DML 1/35 Pz.Kpfw.38(t) Ausf.G w/Interior - Smart Kit First Look
Images by Michael Benolkin
|Date of Review||July 2007||Manufacturer||DML|
|Subject||Pz.Kpfw.38(t) Ausf.G w/Interior - Smart Kit||Scale||1/35|
|Kit Number||6290||Primary Media||681 parts (319 parts in grey styrene, 240 "Magic Track" links, 113 etched brass, 9 clear styrene)|
|Pros||DML's "Smart Kit" line continues with this offering; interior is a nice addition to a good kit; appears easier to assemble than competing kit||Cons||Fighting and control compartment interior will be very hard to see|
|Skill Level||Intermediate||MSRP (USD)||$40-45|
The DML version is a "Smart Kit" with most of the details molded into the parts using "slide molding techniques" rather than the use of built-up styrene or etched brass parts, and in comparison with the Tristar kit (without interior) it does have more parts to it (568 styrene and 113 brass versus 492 styrene and 51brass) but it should be kept in mind that Tristar has advertised an interior for their kit as well.

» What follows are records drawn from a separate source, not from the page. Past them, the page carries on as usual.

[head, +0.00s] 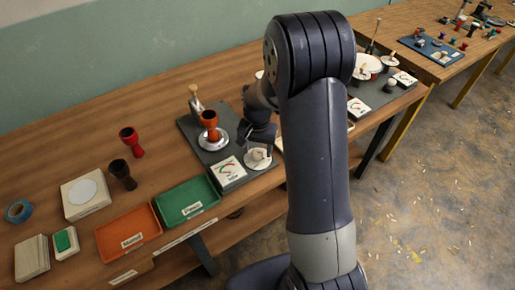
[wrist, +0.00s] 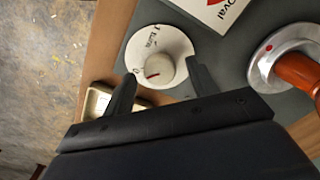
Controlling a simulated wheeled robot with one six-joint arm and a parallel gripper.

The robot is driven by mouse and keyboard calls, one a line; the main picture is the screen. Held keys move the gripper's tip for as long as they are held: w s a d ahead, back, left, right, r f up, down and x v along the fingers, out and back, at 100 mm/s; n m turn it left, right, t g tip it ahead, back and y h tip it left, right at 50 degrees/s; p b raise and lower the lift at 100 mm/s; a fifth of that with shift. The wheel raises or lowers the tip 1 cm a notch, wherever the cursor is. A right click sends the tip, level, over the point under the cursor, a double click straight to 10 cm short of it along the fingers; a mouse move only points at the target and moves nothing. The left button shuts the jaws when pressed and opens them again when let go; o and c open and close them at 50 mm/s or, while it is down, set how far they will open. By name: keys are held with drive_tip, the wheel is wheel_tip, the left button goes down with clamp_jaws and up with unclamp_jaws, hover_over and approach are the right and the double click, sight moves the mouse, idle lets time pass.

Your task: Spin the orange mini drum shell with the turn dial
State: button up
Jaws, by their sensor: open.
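The orange mini drum shell (head: 209,124) stands upright on a round silver turntable (head: 213,140) on the dark grey board. In the wrist view the orange shell (wrist: 299,73) is cut off by the right edge, on the silver disc (wrist: 263,66) with a red dot. The turn dial (head: 258,158) is a white disc with a raised knob at the board's front; in the wrist view its knob (wrist: 159,70) has a red line. My gripper (wrist: 158,82) is open, its fingers on either side of the dial's knob. I cannot tell whether they touch it.
A white gauge card (head: 228,172) lies left of the dial, and a wooden-handled tool (head: 195,100) stands behind the shell. Orange (head: 129,232) and green (head: 186,203) trays line the front edge.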

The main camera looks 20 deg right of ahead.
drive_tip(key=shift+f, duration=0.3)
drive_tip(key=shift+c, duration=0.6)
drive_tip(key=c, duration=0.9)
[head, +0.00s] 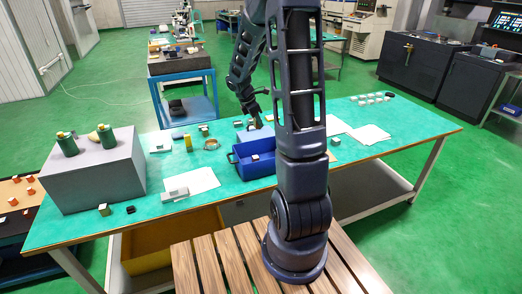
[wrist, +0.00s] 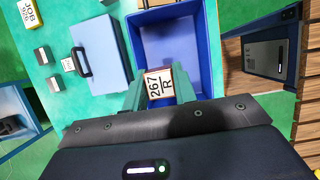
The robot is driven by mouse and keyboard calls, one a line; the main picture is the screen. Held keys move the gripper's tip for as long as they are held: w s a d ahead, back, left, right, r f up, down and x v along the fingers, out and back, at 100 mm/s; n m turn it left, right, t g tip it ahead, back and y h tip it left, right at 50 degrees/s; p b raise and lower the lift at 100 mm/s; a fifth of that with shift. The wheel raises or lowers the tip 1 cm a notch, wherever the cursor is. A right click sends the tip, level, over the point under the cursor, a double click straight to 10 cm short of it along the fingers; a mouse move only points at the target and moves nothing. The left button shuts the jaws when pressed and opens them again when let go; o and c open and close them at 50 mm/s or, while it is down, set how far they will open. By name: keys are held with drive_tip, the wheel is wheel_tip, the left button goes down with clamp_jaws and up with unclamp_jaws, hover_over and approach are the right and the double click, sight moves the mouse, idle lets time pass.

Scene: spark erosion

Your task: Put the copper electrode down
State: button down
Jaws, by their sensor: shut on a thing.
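The copper electrode (wrist: 160,85) is a small block with a white face marked "267 R" and brownish edges. My gripper (wrist: 159,92) is shut on it, a green finger on either side. In the head view my gripper (head: 257,122) shows dark and small behind the blue tray (head: 236,170), and the electrode cannot be made out between the fingers.
A blue-grey case with a dark handle (wrist: 101,45) stands beside the tray, with small grey blocks (wrist: 42,55) beyond. White sheets (head: 196,183) lie on the green table. A grey box (head: 95,175) bearing green bottles stands at left. Bare green tabletop shows between things.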

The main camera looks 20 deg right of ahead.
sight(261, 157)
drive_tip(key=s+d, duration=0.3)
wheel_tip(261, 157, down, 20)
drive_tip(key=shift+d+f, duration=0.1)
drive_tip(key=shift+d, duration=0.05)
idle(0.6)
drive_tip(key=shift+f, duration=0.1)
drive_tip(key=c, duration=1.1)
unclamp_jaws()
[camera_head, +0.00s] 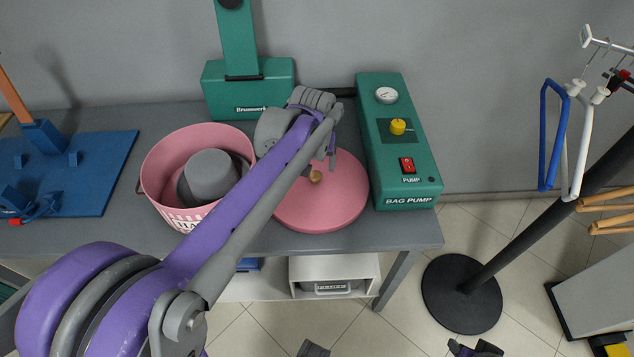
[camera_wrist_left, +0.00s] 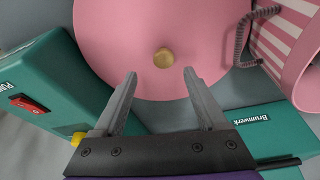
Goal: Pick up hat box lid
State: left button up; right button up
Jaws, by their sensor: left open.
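The hat box lid (camera_head: 335,205) is a round pink disc with a small tan knob (camera_head: 315,177), lying flat on the grey table. My left gripper (camera_head: 322,163) is over the lid's far part, partly hidden by its own arm. In the left wrist view the lid (camera_wrist_left: 120,40) fills the top middle. There the gripper (camera_wrist_left: 160,73) is open and empty, its fingertips just short of the knob (camera_wrist_left: 163,58), one to each side. The open pink hat box (camera_head: 165,165) stands left of the lid with a grey hat (camera_head: 208,178) inside.
A green bag pump (camera_head: 400,150) stands close on the lid's right. A green Brunnwerk machine (camera_head: 225,95) stands behind the box. A blue board (camera_head: 100,165) lies at the table's left. A black-based stand (camera_head: 460,295) and hangers (camera_head: 545,135) are right of the table.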

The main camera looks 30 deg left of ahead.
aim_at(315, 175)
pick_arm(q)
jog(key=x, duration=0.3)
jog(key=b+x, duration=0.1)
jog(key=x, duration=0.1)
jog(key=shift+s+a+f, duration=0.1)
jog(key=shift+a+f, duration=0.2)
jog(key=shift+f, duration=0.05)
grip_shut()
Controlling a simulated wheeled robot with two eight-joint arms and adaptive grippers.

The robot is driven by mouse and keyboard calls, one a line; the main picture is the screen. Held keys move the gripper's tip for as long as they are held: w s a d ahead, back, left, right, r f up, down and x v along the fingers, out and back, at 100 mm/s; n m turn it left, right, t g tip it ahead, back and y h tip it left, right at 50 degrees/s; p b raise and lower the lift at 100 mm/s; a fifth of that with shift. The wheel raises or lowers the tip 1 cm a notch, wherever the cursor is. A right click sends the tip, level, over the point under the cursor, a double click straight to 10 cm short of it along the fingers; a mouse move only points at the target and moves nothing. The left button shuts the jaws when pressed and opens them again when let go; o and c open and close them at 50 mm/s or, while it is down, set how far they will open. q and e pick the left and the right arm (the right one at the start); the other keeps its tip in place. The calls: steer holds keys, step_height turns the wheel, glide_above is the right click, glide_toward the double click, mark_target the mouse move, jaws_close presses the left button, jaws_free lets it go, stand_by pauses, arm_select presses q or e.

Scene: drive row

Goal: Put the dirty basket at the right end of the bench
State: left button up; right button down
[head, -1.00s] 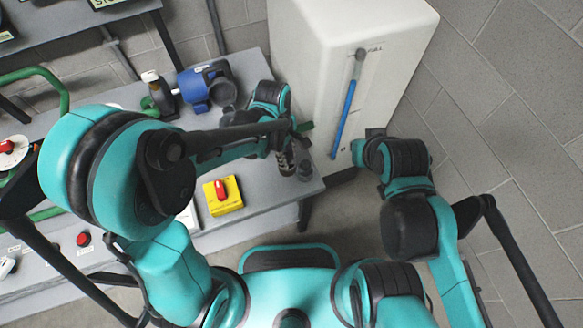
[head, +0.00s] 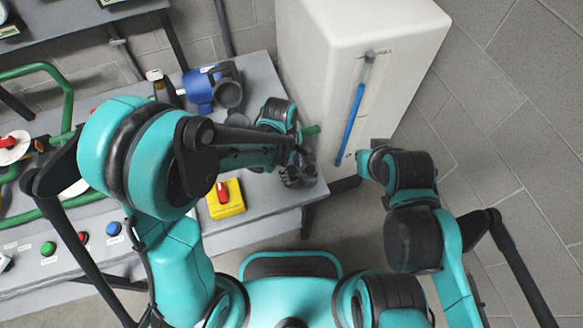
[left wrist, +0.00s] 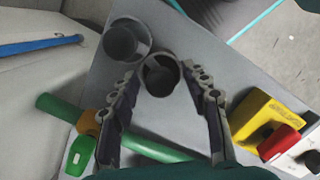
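Two grey, cup-like baskets stand close together at the bench's right end. In the left wrist view, one basket (left wrist: 161,75) lies between the fingertips of my left gripper (left wrist: 165,78). The fingers are apart on either side of it, with narrow gaps visible. The other basket (left wrist: 127,40) is just beyond, outside the fingers. I cannot tell for sure which is the dirty one. In the head view my left gripper (head: 298,172) is low over the bench corner and hides the baskets. My right gripper (head: 366,160) is by the white cabinet; its fingers are not clear.
A tall white cabinet (head: 330,60) with a blue gauge stands close behind the bench's right end.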

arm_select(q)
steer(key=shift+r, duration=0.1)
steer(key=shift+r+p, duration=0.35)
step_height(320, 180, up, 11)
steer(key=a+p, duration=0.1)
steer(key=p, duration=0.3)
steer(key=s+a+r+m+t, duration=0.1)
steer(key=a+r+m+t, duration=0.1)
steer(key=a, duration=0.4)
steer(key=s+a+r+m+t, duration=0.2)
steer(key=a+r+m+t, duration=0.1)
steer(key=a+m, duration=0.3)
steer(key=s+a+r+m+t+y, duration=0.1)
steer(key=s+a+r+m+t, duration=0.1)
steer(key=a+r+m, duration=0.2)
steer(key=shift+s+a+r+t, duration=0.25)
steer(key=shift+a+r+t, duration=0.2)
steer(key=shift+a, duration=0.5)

The kit follows on the heels of DML's Marder III "Smart Kit" and borrows most of the "below the fenders" sprues from that kit. The new one provides 97 new parts that provide the turret race and upper hull, turret decking, turret, interior and engine parts. Most of the interior parts (e.g. transmission, drive line, control compartment details, etc.) already came with the Marder III kit as they were exposed so the turret interior and engine are about the only major items which needed to be added to the original kit.
The kit provides the correct drive wheels with the excellent suspension as well as different springs for the bogie assemblies. Assembly follows the earlier kit and is pretty straightforward. However, the back plate (part B40) is one piece so the access cover cannot be shown open or removed, as in performing maintenance on the engine.
One area in which DML was "dinged" on the Marder III kit was the fenders. I have to say that having sat down with a number of photos of the TNHP tanks and a straightedge most of them seem to have come out of the factory with dead straight fenders. But once in service, whether it is crew use or track slap or something else, the front of the fenders from the center of the vehicle onward appear to take on a slight bend upward from the rear section. It took me a good ten minutes with this kit as I had to take out the fenders and check them but they appear to have a one or two degree up angle molded into them (and are specifically flagged as from DML Kit No. 6396, so would bet more kits will be forthcoming). However, the mounting flanges for the fenders on the sides of the hull are arrow straight so no idea how this will work on the model.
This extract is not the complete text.